Além disso, a jurisprudência brasileira tem reconhecido a legitimidade de acionistas minoritários para ajuizar ações de responsabilidade contra controladores, visando à reparação de danos causados à companhia. Essas ações podem ser fundamentadas em atos que envolvem abuso de poder ou desvio de finalidade, conforme previsto no artigo 246 da Lei das Sociedades por Ações.

Considerações Finais

A utilização de sócios ocultos em sociedades em comandita por ações, especialmente com o intuito de contornar sanções internacionais como a Lei Magnitsky, representa uma prática arriscada e potencialmente ilegal. Empresas brasileiras devem adotar políticas rigorosas de compliance e due diligence para identificar e evitar associações com indivíduos ou entidades sancionadas. A transparência e a conformidade regulatória são essenciais para mitigar riscos legais e financeiros, garantindo a integridade das operações empresariais no cenário global atual.

Bibliografia

  • GONÇALVES, Carlos Roberto. Direito Comercial Brasileiro. 15ª ed. São Paulo: Saraiva, 2018.

  • MORAES, Eduardo Peixoto Menna Barreto de. Sociedade em Comandita por Ações: Aspectos Jurídicos e Práticos. Rio de Janeiro: FGV, 2015.

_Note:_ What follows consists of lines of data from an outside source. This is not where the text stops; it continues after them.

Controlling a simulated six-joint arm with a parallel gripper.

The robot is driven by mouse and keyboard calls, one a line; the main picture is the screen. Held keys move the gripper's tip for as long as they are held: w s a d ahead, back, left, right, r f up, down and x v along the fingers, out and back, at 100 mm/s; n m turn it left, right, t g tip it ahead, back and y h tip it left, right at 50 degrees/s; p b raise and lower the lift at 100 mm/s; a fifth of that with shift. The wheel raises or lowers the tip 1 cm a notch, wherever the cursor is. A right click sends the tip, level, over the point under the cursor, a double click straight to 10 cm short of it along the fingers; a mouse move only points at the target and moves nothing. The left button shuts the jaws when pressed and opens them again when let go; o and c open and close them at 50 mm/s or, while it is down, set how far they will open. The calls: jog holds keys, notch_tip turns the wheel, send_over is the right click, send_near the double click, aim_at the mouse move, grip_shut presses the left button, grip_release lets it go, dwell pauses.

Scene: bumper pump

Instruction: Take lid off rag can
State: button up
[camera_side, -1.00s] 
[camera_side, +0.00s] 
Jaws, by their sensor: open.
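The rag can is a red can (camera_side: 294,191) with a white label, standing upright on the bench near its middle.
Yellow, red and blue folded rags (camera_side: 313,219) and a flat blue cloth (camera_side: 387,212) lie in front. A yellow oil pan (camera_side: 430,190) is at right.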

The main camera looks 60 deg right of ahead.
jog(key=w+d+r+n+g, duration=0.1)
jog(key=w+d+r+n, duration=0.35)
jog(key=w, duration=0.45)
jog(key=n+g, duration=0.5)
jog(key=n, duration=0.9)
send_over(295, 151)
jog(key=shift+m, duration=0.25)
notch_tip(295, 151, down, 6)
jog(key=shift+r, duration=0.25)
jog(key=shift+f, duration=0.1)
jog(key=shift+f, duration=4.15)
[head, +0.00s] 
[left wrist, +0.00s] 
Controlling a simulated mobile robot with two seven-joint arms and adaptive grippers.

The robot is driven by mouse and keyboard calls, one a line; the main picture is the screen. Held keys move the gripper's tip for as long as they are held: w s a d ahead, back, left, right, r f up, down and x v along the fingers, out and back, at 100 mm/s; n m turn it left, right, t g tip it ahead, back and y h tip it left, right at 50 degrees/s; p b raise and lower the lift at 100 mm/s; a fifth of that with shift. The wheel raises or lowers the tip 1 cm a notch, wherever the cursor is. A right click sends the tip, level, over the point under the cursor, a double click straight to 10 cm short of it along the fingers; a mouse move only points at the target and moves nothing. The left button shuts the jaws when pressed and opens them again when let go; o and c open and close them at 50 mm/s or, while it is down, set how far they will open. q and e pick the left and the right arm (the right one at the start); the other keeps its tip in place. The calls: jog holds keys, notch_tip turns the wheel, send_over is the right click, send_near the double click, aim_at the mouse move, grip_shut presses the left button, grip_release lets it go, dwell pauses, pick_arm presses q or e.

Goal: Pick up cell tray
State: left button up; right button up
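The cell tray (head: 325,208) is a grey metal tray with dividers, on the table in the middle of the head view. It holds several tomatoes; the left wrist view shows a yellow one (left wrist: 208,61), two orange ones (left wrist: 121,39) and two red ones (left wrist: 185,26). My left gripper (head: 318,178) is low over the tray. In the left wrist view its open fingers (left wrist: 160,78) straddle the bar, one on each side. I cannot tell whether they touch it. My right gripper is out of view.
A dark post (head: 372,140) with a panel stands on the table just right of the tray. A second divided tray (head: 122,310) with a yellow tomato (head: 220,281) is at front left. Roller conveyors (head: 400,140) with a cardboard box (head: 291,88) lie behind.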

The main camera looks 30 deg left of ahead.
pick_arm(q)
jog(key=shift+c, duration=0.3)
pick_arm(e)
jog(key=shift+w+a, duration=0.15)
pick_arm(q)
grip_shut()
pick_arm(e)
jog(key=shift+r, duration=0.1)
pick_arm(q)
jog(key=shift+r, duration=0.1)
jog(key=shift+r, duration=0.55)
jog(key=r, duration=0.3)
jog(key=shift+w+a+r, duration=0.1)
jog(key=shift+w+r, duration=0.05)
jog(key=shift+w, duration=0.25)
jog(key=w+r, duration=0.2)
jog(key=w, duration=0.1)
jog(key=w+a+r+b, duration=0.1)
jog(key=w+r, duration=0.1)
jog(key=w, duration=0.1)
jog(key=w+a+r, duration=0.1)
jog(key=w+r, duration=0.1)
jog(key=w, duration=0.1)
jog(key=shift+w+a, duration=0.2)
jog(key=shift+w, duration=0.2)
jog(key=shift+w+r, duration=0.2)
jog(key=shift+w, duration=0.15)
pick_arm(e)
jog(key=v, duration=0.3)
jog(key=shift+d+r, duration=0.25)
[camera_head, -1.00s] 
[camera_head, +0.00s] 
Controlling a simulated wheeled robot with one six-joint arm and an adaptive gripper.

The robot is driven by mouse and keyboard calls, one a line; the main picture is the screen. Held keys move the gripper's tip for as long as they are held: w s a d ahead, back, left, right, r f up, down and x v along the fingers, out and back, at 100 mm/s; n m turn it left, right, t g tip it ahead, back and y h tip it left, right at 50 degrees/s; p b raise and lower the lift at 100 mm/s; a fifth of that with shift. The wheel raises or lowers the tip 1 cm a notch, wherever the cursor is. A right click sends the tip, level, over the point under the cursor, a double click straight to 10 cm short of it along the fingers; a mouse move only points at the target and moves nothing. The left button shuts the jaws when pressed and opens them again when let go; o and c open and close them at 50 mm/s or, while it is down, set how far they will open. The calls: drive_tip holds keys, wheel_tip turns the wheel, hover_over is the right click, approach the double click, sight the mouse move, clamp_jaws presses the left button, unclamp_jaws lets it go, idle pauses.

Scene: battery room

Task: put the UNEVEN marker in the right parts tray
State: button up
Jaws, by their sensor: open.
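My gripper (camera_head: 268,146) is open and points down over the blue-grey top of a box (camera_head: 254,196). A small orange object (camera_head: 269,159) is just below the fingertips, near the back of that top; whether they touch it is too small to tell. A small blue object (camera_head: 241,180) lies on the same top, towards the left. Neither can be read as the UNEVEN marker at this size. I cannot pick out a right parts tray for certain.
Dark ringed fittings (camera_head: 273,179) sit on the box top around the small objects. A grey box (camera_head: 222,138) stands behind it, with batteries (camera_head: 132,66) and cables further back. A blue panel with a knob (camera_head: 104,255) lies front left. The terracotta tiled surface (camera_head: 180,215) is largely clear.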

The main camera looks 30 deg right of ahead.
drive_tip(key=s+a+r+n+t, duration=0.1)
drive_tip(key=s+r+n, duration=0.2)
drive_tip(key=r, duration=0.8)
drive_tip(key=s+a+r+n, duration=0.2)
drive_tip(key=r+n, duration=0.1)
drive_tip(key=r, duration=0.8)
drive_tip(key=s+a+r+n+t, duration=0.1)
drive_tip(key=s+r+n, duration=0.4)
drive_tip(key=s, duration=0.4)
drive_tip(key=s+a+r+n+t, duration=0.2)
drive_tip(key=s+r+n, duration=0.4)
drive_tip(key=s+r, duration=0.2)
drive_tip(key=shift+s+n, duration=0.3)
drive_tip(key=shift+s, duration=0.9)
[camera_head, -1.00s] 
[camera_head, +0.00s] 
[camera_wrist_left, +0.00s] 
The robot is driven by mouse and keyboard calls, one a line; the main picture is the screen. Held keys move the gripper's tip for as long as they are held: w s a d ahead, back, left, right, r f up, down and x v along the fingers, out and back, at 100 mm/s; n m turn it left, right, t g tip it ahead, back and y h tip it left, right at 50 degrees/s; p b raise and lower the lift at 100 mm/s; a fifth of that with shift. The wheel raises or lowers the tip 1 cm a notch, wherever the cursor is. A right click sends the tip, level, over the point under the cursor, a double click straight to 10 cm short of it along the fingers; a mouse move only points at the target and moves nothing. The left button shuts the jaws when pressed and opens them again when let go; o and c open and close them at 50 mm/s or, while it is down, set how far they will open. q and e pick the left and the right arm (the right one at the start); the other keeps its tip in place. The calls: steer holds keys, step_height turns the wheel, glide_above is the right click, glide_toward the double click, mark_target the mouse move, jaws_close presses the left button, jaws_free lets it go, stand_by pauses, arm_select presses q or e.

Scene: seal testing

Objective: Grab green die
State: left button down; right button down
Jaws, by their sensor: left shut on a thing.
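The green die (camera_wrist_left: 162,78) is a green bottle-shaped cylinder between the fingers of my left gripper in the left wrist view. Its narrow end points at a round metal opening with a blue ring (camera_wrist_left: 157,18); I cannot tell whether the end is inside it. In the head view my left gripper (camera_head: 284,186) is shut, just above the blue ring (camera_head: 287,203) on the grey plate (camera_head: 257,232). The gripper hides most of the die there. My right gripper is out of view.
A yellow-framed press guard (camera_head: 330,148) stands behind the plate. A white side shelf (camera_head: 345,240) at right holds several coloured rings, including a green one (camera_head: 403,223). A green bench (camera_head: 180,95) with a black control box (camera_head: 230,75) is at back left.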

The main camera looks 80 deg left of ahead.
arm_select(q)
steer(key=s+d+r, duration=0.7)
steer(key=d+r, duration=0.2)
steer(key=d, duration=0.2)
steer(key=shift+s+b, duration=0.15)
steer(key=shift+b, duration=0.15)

  • WALD, Arnoldo. Teoria Geral do Direito Comercial. 10ª ed. São Paulo: Saraiva, 2014.

Notas de Rodapé

  1. A sociedade em comandita por ações é regulada pela Lei nº 6.404/1976, que estabelece as normas gerais para as sociedades por ações no Brasil.

  2. A Lei Magnitsky foi promulgada inicialmente nos Estados Unidos em 2012, sendo posteriormente expandida em 2016 para abranger violações de direitos humanos e corrupção em qualquer parte do mundo.

  3. O artigo 246 da Lei das Sociedades por Ações permite que acionistas minoritários ajuízem ações de responsabilidade contra controladores por danos causados à companhia.